ConAgra Foods (CAG) bumped up its fiscal 2013 outlook to take into account last month’s $4.95 billion deal to acquire private-label food maker Ralcorp Holdings.

The Omaha, Neb.-based packaged-food maker raised its estimate for full-year adjusted earnings to $2.15 a share, an increase of nine cents. ConAgra said a larger contribution from its consumer foods and commercial foods segments is also reflected in the higher estimate.

According to the company, Ralcorp will account for an additional 25 cents a share to fiscal 2014 adjusted earnings.

“The transaction is financially and strategically compelling and creates a company with $18 billion in net sales and the leading position in North America in private brands,” Gary Rodkin, CEO of ConAgra Foods, said in a statement. “We have already begun the integration process, and look forward to reporting on our progress over the next few months.”

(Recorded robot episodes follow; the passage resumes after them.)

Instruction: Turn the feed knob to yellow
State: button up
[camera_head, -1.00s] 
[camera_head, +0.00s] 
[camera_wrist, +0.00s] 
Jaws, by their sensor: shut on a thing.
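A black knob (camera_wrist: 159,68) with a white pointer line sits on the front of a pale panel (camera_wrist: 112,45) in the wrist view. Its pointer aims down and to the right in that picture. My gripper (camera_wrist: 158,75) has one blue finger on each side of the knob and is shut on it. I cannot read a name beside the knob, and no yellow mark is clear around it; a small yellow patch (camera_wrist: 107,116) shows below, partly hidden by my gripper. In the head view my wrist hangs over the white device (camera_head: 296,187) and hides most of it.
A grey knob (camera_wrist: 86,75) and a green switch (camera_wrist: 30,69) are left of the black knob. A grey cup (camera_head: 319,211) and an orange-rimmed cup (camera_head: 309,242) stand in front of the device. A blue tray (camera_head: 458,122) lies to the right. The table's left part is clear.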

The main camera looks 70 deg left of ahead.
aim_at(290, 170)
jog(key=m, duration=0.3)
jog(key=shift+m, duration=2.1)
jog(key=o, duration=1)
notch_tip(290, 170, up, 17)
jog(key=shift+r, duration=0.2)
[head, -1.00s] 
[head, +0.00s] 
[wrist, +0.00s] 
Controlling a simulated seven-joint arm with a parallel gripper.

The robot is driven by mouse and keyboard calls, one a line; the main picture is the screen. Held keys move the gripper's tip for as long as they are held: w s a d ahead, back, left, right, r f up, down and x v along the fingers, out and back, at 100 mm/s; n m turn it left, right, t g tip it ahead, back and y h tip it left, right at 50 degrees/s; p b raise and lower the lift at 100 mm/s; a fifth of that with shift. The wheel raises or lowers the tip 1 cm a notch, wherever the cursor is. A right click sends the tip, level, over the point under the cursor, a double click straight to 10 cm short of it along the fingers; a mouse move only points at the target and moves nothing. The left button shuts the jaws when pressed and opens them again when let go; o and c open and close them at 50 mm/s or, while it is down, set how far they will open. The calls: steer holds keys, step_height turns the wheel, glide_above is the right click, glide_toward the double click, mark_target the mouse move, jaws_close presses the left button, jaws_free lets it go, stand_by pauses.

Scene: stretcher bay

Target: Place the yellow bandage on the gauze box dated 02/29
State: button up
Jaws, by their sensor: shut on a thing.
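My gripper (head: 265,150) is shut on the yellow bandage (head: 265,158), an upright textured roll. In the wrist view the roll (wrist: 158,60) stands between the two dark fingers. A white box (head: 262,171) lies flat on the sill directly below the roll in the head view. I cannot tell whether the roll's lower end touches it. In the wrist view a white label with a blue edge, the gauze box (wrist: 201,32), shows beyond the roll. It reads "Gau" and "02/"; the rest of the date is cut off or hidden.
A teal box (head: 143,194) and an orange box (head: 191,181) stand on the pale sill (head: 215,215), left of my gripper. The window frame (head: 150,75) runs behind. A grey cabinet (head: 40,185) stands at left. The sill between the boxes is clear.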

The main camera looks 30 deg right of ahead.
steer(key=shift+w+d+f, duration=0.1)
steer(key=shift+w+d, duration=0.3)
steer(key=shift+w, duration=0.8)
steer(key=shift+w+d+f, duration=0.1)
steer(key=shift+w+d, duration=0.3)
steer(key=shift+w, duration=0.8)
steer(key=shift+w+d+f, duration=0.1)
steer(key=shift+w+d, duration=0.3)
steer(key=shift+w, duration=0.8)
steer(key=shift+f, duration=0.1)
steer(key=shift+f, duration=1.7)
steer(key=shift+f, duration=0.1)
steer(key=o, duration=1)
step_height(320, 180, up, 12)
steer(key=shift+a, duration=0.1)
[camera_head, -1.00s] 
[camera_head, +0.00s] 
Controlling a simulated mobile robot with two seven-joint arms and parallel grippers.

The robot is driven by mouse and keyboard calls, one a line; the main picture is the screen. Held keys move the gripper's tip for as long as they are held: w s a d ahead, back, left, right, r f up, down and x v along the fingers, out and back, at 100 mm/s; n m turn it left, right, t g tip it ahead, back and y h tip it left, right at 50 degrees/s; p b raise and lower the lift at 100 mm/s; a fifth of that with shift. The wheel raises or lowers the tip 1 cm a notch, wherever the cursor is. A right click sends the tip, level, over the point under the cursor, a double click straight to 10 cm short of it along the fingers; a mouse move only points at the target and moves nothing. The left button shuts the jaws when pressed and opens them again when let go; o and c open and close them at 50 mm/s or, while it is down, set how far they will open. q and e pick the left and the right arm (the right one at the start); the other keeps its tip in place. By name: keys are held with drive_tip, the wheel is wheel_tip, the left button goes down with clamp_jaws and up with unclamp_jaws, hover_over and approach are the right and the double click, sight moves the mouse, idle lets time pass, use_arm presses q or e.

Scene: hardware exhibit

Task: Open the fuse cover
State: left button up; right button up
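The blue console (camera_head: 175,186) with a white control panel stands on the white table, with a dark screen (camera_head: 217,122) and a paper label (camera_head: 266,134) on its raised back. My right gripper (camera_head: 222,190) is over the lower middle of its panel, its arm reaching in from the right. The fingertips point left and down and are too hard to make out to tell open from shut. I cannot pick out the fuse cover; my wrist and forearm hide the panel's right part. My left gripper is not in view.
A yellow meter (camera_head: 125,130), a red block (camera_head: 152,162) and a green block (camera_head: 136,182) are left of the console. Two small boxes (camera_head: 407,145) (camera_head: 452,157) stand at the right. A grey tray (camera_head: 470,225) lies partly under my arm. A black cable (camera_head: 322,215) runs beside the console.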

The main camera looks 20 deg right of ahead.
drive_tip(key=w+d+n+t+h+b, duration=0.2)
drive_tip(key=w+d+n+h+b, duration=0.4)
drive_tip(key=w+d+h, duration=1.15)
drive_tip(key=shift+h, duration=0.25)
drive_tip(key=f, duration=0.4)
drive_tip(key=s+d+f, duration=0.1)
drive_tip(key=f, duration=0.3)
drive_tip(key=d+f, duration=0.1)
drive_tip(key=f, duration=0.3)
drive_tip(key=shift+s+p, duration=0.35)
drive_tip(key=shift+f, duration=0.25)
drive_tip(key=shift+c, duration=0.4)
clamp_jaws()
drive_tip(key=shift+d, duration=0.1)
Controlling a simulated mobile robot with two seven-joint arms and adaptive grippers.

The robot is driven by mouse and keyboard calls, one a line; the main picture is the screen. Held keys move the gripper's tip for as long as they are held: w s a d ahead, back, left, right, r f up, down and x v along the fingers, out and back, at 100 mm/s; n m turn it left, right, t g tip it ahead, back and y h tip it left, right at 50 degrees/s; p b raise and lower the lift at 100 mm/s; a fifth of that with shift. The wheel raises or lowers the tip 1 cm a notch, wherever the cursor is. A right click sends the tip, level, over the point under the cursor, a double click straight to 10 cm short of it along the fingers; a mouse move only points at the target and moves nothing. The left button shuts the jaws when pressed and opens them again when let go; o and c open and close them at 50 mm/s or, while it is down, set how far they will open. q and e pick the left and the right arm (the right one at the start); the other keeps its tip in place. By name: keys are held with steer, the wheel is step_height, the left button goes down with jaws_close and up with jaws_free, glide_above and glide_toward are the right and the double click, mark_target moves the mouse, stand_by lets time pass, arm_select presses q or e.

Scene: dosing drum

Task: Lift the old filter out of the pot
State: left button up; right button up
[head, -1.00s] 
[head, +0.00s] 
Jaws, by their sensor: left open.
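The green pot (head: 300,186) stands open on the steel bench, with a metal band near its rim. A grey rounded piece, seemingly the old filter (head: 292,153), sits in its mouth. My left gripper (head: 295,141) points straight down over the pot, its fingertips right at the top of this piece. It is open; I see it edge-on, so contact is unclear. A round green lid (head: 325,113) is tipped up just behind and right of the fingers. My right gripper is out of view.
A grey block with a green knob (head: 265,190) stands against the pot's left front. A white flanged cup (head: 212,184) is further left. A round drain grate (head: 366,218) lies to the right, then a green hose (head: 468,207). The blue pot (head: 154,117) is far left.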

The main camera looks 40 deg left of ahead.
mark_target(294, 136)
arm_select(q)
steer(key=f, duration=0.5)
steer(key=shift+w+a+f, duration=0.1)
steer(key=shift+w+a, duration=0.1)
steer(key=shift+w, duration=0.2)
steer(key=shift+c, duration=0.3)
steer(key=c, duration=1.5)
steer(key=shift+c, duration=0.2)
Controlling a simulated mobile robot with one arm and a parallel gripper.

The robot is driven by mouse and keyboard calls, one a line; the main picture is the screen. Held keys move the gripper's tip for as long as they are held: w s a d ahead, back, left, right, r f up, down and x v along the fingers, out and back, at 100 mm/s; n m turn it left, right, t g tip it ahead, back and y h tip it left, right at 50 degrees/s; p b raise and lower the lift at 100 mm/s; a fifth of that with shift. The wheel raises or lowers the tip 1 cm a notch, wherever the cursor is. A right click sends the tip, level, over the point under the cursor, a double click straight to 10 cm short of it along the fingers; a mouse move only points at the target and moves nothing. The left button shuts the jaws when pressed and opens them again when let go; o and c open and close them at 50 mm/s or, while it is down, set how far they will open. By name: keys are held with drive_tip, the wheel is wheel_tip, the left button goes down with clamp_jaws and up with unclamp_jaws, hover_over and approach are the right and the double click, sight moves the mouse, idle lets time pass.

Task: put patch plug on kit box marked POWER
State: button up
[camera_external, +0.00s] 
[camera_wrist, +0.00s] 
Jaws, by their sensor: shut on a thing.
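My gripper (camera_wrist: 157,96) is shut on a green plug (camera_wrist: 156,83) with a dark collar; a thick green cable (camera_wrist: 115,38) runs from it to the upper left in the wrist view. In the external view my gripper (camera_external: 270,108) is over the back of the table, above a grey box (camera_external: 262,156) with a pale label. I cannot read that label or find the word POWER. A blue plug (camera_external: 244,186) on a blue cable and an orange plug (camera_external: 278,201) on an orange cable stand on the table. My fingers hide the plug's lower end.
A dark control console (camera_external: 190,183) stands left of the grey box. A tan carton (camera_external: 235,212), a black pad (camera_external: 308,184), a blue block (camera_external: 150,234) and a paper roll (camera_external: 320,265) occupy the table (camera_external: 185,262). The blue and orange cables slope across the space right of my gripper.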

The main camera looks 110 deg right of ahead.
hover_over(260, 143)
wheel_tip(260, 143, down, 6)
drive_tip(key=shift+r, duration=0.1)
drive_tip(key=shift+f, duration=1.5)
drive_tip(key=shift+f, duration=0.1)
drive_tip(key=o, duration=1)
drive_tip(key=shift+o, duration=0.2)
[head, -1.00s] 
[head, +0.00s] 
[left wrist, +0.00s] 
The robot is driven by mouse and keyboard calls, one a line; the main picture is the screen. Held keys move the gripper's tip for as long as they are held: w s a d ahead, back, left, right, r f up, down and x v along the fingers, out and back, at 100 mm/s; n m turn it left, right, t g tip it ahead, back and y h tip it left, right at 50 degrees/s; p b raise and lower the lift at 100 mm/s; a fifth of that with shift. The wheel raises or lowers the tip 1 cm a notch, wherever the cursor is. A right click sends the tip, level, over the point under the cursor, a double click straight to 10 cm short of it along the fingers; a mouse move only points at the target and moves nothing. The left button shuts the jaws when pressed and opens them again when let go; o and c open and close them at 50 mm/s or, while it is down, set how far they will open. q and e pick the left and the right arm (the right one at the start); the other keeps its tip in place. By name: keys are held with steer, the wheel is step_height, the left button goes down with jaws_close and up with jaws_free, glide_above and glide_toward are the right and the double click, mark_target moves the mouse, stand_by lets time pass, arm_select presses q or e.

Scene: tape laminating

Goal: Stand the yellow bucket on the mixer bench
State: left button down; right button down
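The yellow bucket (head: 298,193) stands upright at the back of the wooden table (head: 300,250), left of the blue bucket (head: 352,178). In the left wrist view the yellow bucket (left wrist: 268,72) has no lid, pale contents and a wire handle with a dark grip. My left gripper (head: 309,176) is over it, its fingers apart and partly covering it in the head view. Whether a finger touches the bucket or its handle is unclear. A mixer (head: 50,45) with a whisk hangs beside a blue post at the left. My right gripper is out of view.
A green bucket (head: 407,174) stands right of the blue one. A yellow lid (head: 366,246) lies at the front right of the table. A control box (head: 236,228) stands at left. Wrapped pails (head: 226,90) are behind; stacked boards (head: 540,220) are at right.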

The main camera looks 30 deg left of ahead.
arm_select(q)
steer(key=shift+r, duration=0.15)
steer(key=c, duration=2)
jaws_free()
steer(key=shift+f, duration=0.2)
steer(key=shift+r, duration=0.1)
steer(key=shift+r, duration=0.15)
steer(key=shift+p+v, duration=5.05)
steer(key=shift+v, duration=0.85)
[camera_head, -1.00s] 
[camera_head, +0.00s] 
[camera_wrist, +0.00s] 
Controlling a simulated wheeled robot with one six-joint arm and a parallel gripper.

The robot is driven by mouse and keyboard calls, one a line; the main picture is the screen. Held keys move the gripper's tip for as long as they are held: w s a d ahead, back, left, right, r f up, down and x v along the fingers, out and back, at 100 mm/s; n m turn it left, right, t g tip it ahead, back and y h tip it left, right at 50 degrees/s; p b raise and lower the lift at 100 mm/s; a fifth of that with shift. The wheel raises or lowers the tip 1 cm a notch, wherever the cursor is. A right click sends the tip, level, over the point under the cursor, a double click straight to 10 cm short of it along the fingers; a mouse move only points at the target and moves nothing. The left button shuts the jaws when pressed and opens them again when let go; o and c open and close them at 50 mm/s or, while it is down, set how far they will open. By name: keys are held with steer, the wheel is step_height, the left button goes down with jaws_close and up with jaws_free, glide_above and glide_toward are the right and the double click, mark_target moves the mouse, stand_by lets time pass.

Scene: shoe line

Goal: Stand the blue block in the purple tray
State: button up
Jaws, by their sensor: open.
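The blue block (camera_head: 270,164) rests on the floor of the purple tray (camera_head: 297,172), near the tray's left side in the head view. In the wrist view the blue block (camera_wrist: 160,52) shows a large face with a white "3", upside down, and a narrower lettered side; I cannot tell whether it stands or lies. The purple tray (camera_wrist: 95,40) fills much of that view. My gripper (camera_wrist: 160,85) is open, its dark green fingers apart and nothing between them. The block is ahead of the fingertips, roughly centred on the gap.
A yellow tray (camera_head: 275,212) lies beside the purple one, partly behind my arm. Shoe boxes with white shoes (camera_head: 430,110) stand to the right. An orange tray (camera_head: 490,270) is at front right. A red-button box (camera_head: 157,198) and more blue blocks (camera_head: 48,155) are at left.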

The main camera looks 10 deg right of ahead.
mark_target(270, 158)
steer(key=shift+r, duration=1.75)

ConAgra also said it will focus on debt reduction through the end of fiscal 2015 to help offset the debt used to purchase Ralcorp. The company also plans to keep its annual $1 dividend through that period and will consider an increase once it meets its debt reduction goals.

ConAgra last raised its 2013 outlook in December on a 17% jump in second-quarter earnings.

Shares of ConAgra were up 16 cents to $33.89 early Tuesday.